A Brief Case Study in Insecure Leadership
Let me tell you about a former boss who accidentally trained me in coaching insecure leaders.
He’d hired me to lead internal communication, then regularly met with senior leaders without me, made decisions about my function, and handed me execution plans afterward. When the work landed well, it was framed as a “team win.” When information was missing, I usually found out through back channels.
Things came to a head over writing.
Within my first 90 days, I built and launched a news hub on our intranet, complete with an editorial calendar and a steady publishing cadence. I also introduced a feature-style series highlighting employee career journeys.
My boss instructed me to open every article with the subject’s name, title, tenure, location, and job responsibilities. I disagreed, explained why that structure hurt readability, and used a more engaging lead instead.
That’s when he lost it.
Red-faced. Fist pumping. Shouting, “Why aren’t you taking my feedback? This is good feedback.” The call ended with him announcing he would approve every piece of content going forward, then abruptly signing off with, “Just do what I tell you.”
Only later did another pattern become impossible to ignore.
During periods of organizational change, he increasingly relied on me for emotional support. When our global CEO announced their departure, he called four times in two hours. Not to discuss messaging. To process his anxiety about leadership instability.
At that point, it was clear the issue was never about writing.
It was about control.
At the time, I stayed calm and logical. I explained my rationale. I focused on the work. And I unintentionally made things worse.
What I know now, thanks to coaching training and hindsight, is that I was responding to surface-level behavior instead of what was driving it. When leaders feel threatened or defensive, logic rarely lands. Curiosity does. Which brings me to the real reason you’re reading this.
If you work in communications, you’re often the closest thing difficult leaders have to a thought partner. Whether you want that role or not.

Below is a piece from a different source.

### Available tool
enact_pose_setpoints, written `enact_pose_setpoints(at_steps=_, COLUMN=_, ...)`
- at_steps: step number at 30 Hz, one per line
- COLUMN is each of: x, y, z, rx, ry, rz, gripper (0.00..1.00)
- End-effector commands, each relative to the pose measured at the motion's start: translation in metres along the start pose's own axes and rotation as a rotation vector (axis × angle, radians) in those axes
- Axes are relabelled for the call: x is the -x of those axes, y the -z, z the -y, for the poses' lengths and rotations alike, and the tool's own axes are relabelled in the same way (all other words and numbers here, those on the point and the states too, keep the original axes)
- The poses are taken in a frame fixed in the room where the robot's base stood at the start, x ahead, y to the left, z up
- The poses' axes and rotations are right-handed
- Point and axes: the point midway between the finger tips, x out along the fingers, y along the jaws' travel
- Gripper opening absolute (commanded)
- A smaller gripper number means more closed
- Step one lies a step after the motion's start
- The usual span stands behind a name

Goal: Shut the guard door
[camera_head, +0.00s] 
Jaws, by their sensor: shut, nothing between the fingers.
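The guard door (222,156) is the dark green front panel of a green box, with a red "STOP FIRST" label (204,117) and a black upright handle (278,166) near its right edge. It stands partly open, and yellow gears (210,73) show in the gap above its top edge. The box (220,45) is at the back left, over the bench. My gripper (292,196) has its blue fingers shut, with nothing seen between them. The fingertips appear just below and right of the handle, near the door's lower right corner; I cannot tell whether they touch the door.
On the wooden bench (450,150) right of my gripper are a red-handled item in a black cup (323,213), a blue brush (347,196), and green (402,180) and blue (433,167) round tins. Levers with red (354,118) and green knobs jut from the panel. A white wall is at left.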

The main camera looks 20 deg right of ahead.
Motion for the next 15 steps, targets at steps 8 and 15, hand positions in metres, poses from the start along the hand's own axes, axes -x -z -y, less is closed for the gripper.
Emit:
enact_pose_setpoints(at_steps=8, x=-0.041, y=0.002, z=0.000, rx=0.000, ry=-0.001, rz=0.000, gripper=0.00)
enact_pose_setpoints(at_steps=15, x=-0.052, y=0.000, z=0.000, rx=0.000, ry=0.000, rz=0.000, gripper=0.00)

You can’t force leaders into coaching. You can, however, coach them quietly through how you show up in moments of tension.
Here are a few “clandestine coaching” tactics you can use every day.
4 Quiet Coaching Moves for Difficult Leaders
1. When a leader goes off on a tangent
This usually signals anxiety, not strategy.
Try asking:
“How does what you are sharing connect to the communication outcome we are aiming for?”
You're not shutting them down. You're anchoring the conversation.
2. When a leader becomes argumentative or defensive
Once emotions spike, justification backfires.
Shift to rapport instead:
“It sounds like this is frustrating.”
or
“I’m noticing a strong reaction. Can you help me understand what’s driving that?”
Understanding lowers the temperature. Defending raises it.
3. When feedback is vague or slippery
“Make it better” isn't direction. It's a feeling.
Ask:
“Can you give me an example of you're hoping to achieve here?”
This helps them think more clearly without putting them on the spot.
4. When opinion is presented as fact
You know the line: “Everyone wants to know this.”
Try:
“How do we know?”
or
“What input led you to that conclusion?”
This invites evidence without turning it into a power struggle.
The leaders who are hardest to work with are often the ones who feel the least secure. They react instead of reflect. They cling to control instead of trusting expertise.
You can't fix that.
What you can do is slow the moment, surface what's really happening, and guide the conversation back to clarity and outcomes.